Date of composition: August 2018
Instrumentation: Trumpets and live electronics
Duration: 10-20 minutes
This version of John Cage’s Solo for Trumpets (1957-58) was written in collaboration with Simon Desbruslais.
Performed in September 2018 at Hull Minster as part of the British Science Festival.
In August 2018, Simon Desbruslais and I travelled to three iconic locations in East Yorkshire to record three performances of John Cage’s Solo for Trumpets: a cave at the North Landing beach on Flamborough Head; the Spurn Point Lighthouse; and an underpass underneath the Humber Bridge. Each has a unique and interesting acoustic, which is an imprint of its natural location but is also an inspirational quality for the performer. The subsequent performance of this piece mingles randomly-selected segments of those three location-based recordings with the live performance unfolding in that moment.
Introduction at the British Science Festival
In 1969 in an article called ‘Happy New Ears!’, Cage wrote that ‘the function of Art is to imitate Nature in her manner of operation. Our understanding of “her manner of operation” changes according to advances in the sciences.’ He goes on to say that: ‘These advances in this century have brought the term “space-time” into our vocabulary’. This term, appropriated from physics, is fundamental to the way that artists working with sound can and do think about their creative work.
The piece we are performing tonight – Solo for Trumpets – encapsulates Cage’s approach to freedom, silence and exploration of sound. The version we are presenting updates that work by marrying it to the technologies available to us now. This is a Solo for Trumpet and Electronics.

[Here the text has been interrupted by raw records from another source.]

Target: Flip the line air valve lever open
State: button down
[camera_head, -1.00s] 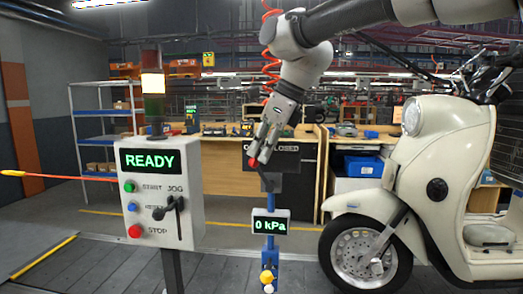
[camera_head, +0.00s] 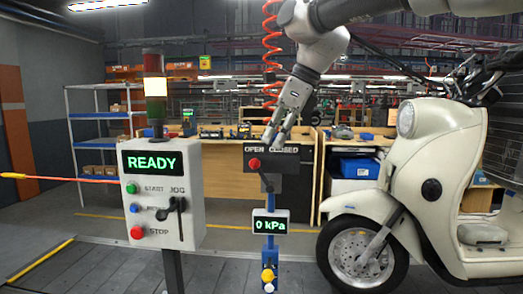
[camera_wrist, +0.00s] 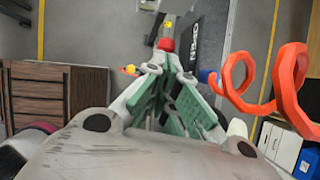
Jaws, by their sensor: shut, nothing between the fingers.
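The air valve is a blue post (camera_head: 269,248) with a black plate (camera_head: 292,162) at its top, marked OPEN on the left and CLOSED on the right. Its lever has a red knob (camera_head: 254,163) and leans to the left, with the knob below the word OPEN. My gripper (camera_head: 271,146) is shut and empty, pointing down just above and to the right of the knob. In the wrist view the red knob (camera_wrist: 167,45) appears just beyond my fingertips (camera_wrist: 165,62). I cannot tell whether they touch. A display (camera_head: 271,223) on the post reads 0 kPa.
A control box (camera_head: 162,215) reading READY, with buttons and a jog lever, stands left of the valve post. A cream scooter (camera_head: 440,165) stands close on the right. A workbench (camera_head: 222,180) is behind. An orange coiled hose (camera_wrist: 270,85) hangs beside my gripper.

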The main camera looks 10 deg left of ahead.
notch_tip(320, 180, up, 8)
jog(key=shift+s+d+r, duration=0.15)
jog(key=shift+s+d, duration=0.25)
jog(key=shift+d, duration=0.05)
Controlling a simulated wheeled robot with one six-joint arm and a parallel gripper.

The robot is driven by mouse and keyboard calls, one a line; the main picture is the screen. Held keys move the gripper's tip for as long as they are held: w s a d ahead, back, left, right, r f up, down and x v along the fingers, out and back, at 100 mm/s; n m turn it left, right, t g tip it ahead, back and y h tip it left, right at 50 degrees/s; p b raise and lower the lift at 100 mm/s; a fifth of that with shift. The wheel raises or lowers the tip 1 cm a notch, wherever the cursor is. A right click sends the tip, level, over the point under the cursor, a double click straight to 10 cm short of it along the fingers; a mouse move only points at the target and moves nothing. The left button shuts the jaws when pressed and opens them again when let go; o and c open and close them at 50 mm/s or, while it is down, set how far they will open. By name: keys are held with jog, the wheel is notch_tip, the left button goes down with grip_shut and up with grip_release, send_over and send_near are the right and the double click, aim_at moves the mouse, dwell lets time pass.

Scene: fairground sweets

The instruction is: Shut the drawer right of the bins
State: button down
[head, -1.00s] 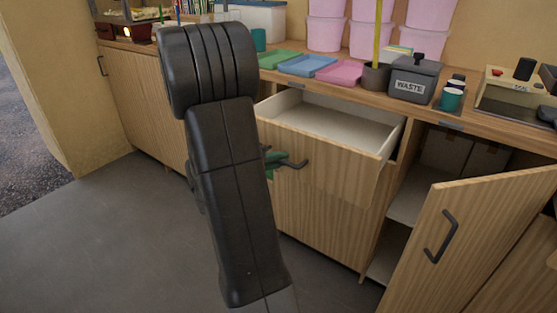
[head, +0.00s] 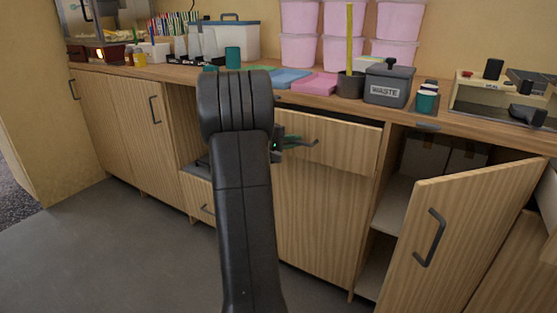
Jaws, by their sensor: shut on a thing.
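The wooden drawer (head: 345,146) under the counter stands slightly out, with a narrow dark gap along its top edge. Its inside is hardly visible. Its dark bar handle (head: 305,143) is on the front. My gripper (head: 287,143), with a bit of green on it, is at the left part of this handle and is shut on it. My dark arm hides the drawer's left end and much of the gripper.
A cupboard door (head: 455,235) hangs open to the right, jutting into the room. A grey WASTE bin (head: 388,88), pink tubs (head: 300,50) and coloured trays (head: 314,85) stand on the counter (head: 470,128). The grey floor (head: 110,250) at left is clear.

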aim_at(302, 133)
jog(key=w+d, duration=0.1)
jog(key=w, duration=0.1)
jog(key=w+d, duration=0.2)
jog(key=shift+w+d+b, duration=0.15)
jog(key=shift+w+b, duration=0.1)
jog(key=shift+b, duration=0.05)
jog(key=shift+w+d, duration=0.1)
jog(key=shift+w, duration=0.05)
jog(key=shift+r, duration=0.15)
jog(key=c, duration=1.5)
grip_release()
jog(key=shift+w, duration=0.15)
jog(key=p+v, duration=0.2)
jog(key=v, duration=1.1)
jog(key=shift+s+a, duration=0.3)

At the end of August, Simon and I travelled to three iconic locations in East Yorkshire and recorded a performance of the Cage piece in each. These were a spectacular cavern on the north landing beach on Flamborough Head, the top of the Spurn Point Lighthouse and the underpass underneath the Humber Bridge. I’d like to extend a special thanks to the Yorkshire Wildlife Trust at Spurn Point who were so incredibly accommodating on our trip and gave us a lift across the dunes in a 4×4. I would also like to thank the family from the south of England who stumbled into our exploits in the cave and who may now think that experimental music being performed in caves is a standard part of Yorkshire life.
In true Cageain style, you might hear their voices and splashing in the recordings today. Or the family from Hull whose paths we also crossed. We accept the sounds we encounter.
What you’ll hear tonight is parts of those three recordings selected at random (or not) each time Simon plays a sound. Hopefully you’ll hear the differences in the acoustics – cave, lighthouse, bridge – and the chance combination of materials from the piece . Extracts from Simon’s live performance may also be triggered. Each of those spaces captured in the past will be reconfigured now, in this time. This is a space-time exploration of sound and music.
Chance and accidentalism are fundamental tenets of Cage’s philosophy. We celebrate those tonight. The performance you are about to hear has never occurred and will never occur again.
Performance & Electronics Requirements
- A computer running MaxMSP;
- An audio interface with a minimum of 1 input and 2 outputs (with an optional mixing desk, though levels can be controlled in the MaxMSP patch and assigned to a MIDI controller to achieve the same end);
- A single microphone to capture the live trumpeter (e.g. AKG C414 or similar) – this will be used to capture the live performance (and return randomly-selected segments from it to the auditorium, and it can be used to reinforce the sound of the live performance with the MaxMSP patch)l
- A stereo (or greater) playback system.